=== DATA SECTION ===

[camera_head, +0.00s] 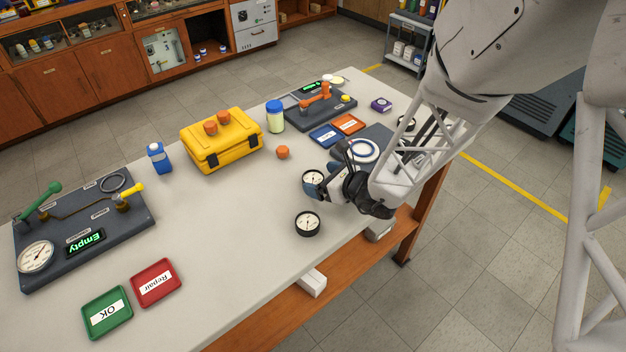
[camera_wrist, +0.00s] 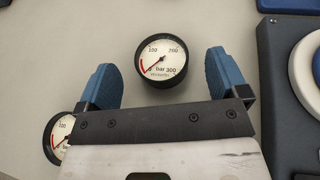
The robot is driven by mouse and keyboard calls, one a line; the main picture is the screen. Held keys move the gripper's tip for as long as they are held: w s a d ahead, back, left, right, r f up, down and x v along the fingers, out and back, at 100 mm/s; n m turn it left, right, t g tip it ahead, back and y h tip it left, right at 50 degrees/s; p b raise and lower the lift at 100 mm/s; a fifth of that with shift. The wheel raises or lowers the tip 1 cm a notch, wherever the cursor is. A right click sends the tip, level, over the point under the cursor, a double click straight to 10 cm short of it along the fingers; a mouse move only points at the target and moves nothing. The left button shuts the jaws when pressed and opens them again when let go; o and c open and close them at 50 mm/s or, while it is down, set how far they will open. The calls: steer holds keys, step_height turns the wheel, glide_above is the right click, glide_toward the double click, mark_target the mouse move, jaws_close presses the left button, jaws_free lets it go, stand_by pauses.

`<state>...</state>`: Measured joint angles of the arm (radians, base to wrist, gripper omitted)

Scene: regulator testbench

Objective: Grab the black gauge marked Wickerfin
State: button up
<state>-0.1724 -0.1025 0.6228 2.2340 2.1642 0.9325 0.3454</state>
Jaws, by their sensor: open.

===

> [GOAL] Extract the closing run of lines, starting with the one containing "State: button up" and ending at the last, exactly as written.

> [SOLUTION TO THE EXERCISE]
State: button up
<state>-0.1724 -0.1025 0.6228 2.2340 2.1642 0.9325 0.3454</state>
Jaws, by their sensor: open.

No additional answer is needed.